** Begin SOURCE MATERIAL **

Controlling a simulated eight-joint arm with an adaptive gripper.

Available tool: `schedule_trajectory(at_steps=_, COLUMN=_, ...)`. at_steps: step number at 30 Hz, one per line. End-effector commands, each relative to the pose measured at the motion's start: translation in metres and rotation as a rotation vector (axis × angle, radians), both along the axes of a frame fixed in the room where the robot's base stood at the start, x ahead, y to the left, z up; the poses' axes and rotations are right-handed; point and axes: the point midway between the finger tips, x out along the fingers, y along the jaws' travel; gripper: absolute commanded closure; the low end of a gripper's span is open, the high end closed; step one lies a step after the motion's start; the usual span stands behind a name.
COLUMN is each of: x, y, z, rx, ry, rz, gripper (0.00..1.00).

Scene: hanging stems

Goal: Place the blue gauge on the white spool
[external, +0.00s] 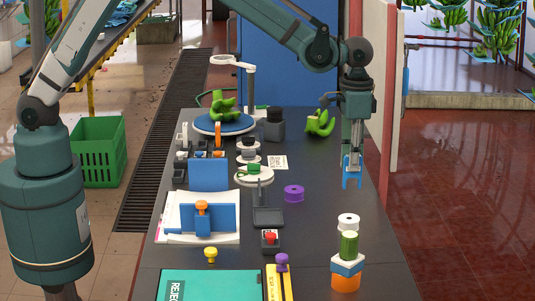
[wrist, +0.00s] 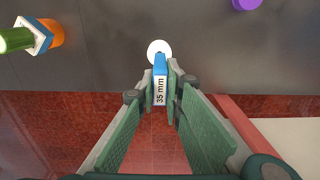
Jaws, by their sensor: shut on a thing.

** End SOURCE MATERIAL **

▶ **TASK REQUIREMENTS**: In the copy, include no pictures; restate the listing above exactly.

▶ **OUTPUT OF THE EXERCISE**:
Controlling a simulated eight-joint arm with an adaptive gripper.

Available tool: `schedule_trajectory(at_steps=_, COLUMN=_, ...)`. at_steps: step number at 30 Hz, one per line. End-effector commands, each relative to the pose measured at the motion's start: translation in metres and rotation as a rotation vector (axis × angle, radians), both along the axes of a frame fixed in the room where the robot's base stood at the start, x ahead, y to the left, z up; the poses' axes and rotations are right-handed; point and axes: the point midway between the finger tips, x out along the fingers, y along the jaws' travel; gripper: absolute commanded closure; the low end of a gripper's span is open, the high end closed; step one lies a step after the motion's start; the usual span stands behind a name.
COLUMN is each of: x, y, z, rx, ry, rz, gripper (0.00..1.00).

Scene: hanging stems

Goal: Place the blue gauge on the white spool
[external, +0.00s] 
[wrist, +0.00s] 
Jaws, by their sensor: shut on a thing.

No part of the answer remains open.